The Zen of Monochrome.

A scene from time, it could be any time, a cafe and band are not just of today neither are friends and companions enjoying each others society on a sunny afternoon, yet there remains an air of memory about it, an aura which will summon further recollections from the past as the years progress. What is it, that special quality that induces a reaction that is more than just a record of an arrangement of objects or notification of a past occurrence ?

It is the colour, or the lack of it. Here we have the essentials laid bare and because it is incomplete it demands the mind work to fill in the void. But instead of projecting suspected hues on to the monochrome features as we might think it should it takes a different path and starts to construct a context around the image. It expands what is visible and engages our imagination in doing so. We seek a story to fit the circumstances of this moment and that is what renders it aloof from the passage of time. We empathise because we are engaged, we share the experience of being present because our minds are attempting to make sense of what we see, if the colour were there the process wouldn’t start and we would be just looking at a straight and unswerving account.

Now I happen to feel that to make the magic work then we need to catch the view on film, as we see here, rather than digital, not everyone shares that view but that can wait for another day. What is important is that by stripping away the cloak of colour we are left with an essential skeleton that we need to put flesh on ourselves and by forcing ourselves to do so we share more fully in the moment of capture.

We have then the briefest explanation of our appreciation of black and white photography, can the same be applied to the written word? I do believe it can and it was looking again at Robert Pirsig’s book, Zen and the Art of Motorcycle Maintenance, that prompted these musings. There is within it a great deal of complexity as he expounds upon his theory of quality yet there are also passages that are crystal clear and simple as he takes a journey though a small patch of America on his motorbike.

Ostensibly he has is son on the back yet we might as well be in that seat for the prose puts us right there next to him, no thanks to long and colourful descriptions but due to the brevity of his words, the absence of his interpretation, the monochromatic method of delivery in fact. Here’s an example –

We enter a low-rimmed canyon,. Before long, a roadside stop I’ve been waiting for appears.
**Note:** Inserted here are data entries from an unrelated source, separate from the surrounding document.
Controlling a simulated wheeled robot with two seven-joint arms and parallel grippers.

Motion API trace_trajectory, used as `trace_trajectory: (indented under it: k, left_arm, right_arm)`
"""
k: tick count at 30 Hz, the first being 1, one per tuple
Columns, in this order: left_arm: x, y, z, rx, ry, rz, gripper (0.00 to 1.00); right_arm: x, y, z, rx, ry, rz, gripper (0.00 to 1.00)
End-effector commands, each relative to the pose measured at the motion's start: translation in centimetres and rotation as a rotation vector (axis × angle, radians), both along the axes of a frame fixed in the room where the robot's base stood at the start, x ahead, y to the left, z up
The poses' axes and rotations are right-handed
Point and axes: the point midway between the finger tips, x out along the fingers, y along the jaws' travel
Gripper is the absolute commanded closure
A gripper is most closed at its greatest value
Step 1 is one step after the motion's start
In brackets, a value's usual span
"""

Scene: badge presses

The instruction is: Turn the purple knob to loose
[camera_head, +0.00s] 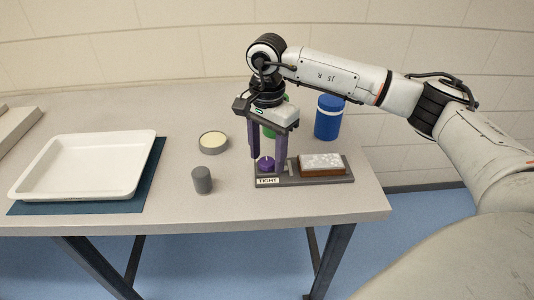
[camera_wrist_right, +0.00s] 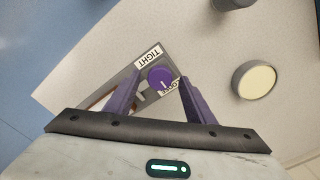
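The purple knob (camera_head: 265,164) sits at the left end of a grey base on the table, beside a label reading TIGHT (camera_head: 268,181). In the right wrist view the knob (camera_wrist_right: 161,78) is a round purple disc with a pale mark, between the TIGHT label (camera_wrist_right: 149,56) and a second, partly hidden label (camera_wrist_right: 173,87). My right gripper (camera_head: 268,158) points down over the knob. Its purple fingers (camera_wrist_right: 160,85) are spread, one on each side of the knob with gaps showing. My left gripper is in neither view.
A brown block with a pale top (camera_head: 323,162) is on the base's right part. A grey cylinder (camera_head: 202,180), round cream-topped dish (camera_head: 213,142) and white tray (camera_head: 85,166) are to the left.

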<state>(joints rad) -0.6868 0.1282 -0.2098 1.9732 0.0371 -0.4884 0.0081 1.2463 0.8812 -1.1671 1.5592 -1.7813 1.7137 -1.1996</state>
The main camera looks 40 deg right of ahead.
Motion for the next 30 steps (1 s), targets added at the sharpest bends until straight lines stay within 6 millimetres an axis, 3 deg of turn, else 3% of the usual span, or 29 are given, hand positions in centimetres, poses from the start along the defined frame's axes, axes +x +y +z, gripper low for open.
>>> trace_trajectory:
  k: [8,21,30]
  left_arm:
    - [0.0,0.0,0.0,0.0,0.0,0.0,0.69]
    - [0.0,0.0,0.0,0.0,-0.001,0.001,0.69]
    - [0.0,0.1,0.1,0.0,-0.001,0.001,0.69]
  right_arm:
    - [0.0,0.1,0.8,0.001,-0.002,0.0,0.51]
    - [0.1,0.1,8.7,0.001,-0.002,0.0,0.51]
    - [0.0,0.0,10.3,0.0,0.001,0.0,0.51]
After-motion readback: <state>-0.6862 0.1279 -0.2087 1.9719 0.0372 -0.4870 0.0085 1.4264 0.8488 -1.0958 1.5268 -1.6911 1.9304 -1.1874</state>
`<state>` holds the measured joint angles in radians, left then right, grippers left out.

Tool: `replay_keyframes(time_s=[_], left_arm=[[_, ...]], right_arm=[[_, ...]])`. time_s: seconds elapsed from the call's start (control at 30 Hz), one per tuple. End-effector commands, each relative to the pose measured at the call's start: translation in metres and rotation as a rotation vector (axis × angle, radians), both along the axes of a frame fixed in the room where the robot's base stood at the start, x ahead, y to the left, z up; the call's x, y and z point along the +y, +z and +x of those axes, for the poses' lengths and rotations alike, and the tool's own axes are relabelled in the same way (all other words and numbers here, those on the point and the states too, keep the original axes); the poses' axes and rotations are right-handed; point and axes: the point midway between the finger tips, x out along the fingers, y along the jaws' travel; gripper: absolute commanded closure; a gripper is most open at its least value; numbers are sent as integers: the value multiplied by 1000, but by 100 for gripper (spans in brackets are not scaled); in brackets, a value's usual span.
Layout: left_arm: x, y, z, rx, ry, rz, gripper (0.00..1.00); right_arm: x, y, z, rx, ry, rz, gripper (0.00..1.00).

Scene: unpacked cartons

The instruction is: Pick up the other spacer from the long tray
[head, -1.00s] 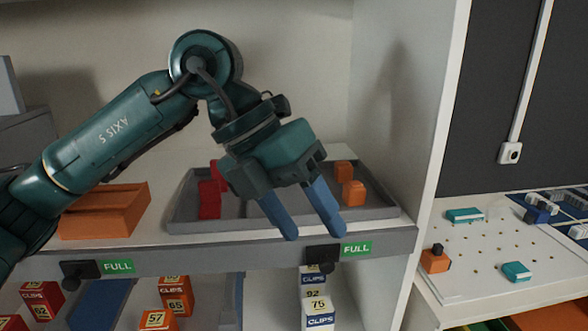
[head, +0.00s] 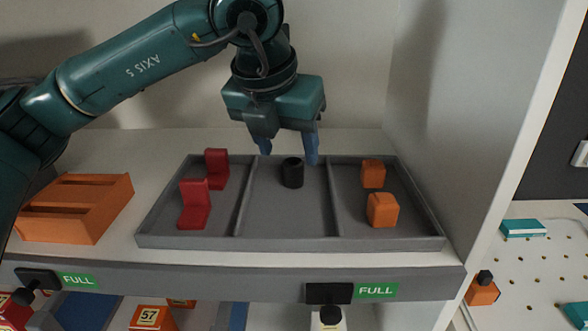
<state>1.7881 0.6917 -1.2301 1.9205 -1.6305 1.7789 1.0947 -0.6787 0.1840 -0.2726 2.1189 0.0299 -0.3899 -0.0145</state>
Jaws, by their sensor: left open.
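The long grey tray (head: 290,243) lies on the shelf and has three compartments. A black cylindrical spacer (head: 292,173) stands upright in the middle compartment, towards its back. My left gripper (head: 287,150) is open with blue fingers pointing down, just above and behind the spacer in the picture. The fingertips appear to lie to either side of the spacer's top, and I cannot tell the exact gap in depth. Two red angled pieces (head: 195,204) are in the left compartment. Two orange blocks (head: 382,210) are in the right compartment. My right gripper is not in view.
An orange slotted block (head: 75,208) stands on the shelf left of the tray. The shelf's white side wall (head: 470,130) rises close to the tray's right. Cartons (head: 154,318) stand below, and a pegboard table (head: 530,260) is at the right.

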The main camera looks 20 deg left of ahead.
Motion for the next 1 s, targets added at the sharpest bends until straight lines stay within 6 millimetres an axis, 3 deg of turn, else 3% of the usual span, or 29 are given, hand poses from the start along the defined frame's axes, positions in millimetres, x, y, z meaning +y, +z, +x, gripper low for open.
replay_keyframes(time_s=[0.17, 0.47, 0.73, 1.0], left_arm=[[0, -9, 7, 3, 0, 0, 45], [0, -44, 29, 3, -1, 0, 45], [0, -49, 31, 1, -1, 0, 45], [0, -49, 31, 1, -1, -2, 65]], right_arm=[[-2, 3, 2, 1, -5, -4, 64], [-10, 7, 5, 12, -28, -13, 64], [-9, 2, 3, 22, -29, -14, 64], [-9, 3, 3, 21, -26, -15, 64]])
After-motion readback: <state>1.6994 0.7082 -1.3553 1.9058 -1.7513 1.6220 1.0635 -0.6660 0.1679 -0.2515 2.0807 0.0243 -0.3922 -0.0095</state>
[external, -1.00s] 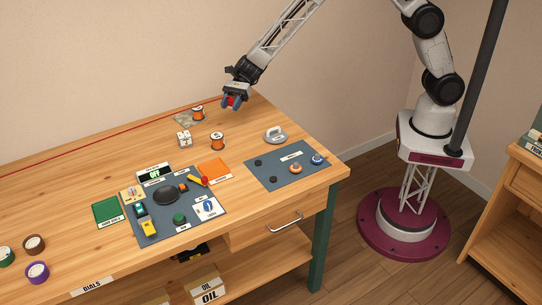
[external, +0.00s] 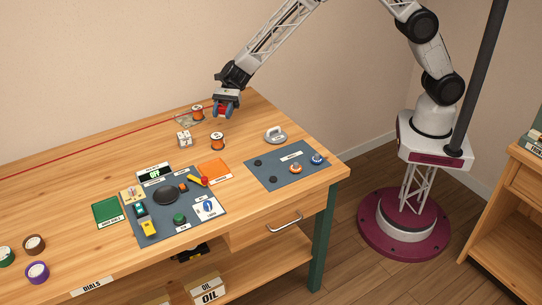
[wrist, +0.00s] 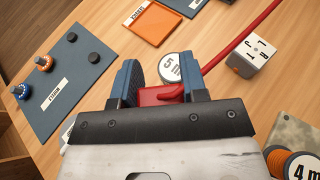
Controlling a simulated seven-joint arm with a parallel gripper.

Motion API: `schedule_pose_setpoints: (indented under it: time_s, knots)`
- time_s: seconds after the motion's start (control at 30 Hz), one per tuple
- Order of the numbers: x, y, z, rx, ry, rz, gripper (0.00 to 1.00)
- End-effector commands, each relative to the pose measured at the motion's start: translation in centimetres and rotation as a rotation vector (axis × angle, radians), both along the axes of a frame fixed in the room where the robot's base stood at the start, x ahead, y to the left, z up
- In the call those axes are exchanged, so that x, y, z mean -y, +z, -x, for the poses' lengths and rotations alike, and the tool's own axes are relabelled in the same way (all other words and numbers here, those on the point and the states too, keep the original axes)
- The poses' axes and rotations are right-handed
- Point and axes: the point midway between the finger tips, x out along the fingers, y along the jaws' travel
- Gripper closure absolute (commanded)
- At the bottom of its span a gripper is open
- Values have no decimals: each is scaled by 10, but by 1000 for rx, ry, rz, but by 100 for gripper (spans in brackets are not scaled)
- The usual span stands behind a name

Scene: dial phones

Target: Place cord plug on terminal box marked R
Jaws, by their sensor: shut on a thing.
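My gripper (external: 226,112) is above the back right part of the workbench, shut on a red cord plug. In the wrist view, the red plug (wrist: 160,96) sits between the blue fingers of my gripper (wrist: 168,92). A red cord (external: 95,142) runs from the plug side to the left along the back of the bench; it also shows in the wrist view (wrist: 235,45). The terminal box (external: 184,140) is a small pale cube with letters on its faces, standing below and left of my gripper. In the wrist view the box (wrist: 250,58) is right of the plug, apart from it.
An orange spool (external: 217,142) stands right of the box; another spool (external: 197,112) stands behind it. A dial panel (external: 151,232) lies in front.

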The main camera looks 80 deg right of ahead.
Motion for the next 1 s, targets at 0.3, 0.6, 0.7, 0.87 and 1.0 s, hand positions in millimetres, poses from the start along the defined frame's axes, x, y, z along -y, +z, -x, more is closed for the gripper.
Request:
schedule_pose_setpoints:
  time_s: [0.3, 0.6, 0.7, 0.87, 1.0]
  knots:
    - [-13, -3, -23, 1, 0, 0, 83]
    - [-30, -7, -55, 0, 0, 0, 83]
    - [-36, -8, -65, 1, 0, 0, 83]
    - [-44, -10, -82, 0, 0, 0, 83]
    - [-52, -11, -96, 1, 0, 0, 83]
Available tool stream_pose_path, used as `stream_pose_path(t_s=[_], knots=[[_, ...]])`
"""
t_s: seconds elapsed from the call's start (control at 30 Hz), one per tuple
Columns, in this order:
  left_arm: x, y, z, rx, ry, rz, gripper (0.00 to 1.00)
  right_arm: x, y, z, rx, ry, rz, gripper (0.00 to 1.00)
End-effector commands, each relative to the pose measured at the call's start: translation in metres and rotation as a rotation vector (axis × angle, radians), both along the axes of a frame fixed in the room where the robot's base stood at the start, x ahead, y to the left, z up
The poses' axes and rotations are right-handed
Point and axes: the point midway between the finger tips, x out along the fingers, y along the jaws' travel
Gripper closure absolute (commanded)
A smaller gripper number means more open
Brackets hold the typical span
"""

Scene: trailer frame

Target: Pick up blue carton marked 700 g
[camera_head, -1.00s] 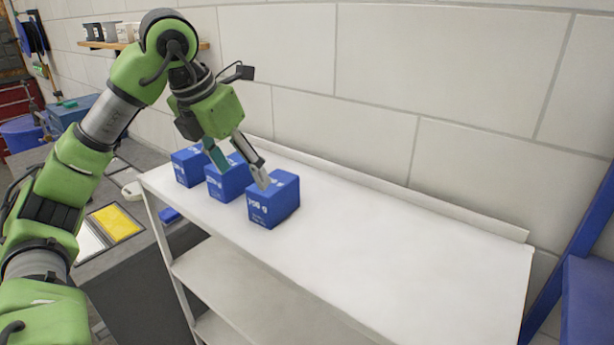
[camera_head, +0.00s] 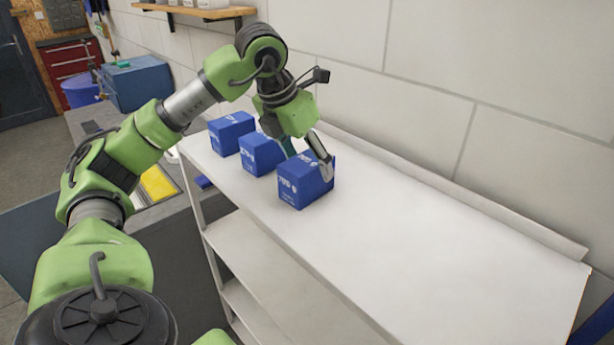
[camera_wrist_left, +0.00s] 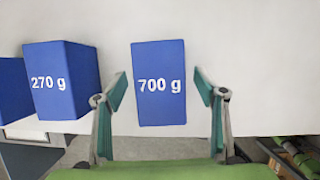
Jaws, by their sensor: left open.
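The blue carton marked 700 g (camera_head: 298,187) stands on the white shelf top (camera_head: 430,235), the rightmost of three blue cartons. My left gripper (camera_head: 308,158) is above it, open and empty, pointing down. In the left wrist view the 700 g carton (camera_wrist_left: 160,105) shows upright between the two open fingers of my left gripper (camera_wrist_left: 161,90), with a gap on each side. Whether the fingertips reach down beside it, I cannot tell. My right gripper is not in view.
The carton marked 270 g (camera_wrist_left: 62,80) stands left of the 700 g carton; it also shows in the head view (camera_head: 261,155). A third blue carton (camera_head: 231,133) is farther left. A wall runs behind the shelf. The shelf top to the right is clear.

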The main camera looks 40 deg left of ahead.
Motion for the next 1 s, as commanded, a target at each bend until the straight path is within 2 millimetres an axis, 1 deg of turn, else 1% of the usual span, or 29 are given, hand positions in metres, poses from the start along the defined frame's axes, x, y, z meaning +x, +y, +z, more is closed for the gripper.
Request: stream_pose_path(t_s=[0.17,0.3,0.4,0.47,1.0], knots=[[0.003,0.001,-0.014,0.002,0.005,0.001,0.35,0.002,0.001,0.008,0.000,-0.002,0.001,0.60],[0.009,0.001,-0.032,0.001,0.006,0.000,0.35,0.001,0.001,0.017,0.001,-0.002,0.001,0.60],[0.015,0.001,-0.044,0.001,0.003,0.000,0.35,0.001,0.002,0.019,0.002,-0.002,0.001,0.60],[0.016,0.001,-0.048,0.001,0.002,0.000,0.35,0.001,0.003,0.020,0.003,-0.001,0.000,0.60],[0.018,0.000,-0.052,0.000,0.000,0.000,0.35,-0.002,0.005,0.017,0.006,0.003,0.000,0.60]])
A few benches. a little building and some tiny green trees with hoses running to their bases….

Yes, he mentions green but otherwise it is colourless, but that doesn’t matter, we know the place in our minds and if we each imagine the details differently then so what, the essentials are there and the image created and isn’t that how we see a black and white photo? The shapes are present, the form delineated but the story it tells we each construct in our own particular way, and that is the magic of black and white stills photography as well as good writing such as this. The lesson we can take from photography is that less is often more, a cliche I know, but there is no loss in reminding ourselves of its worth.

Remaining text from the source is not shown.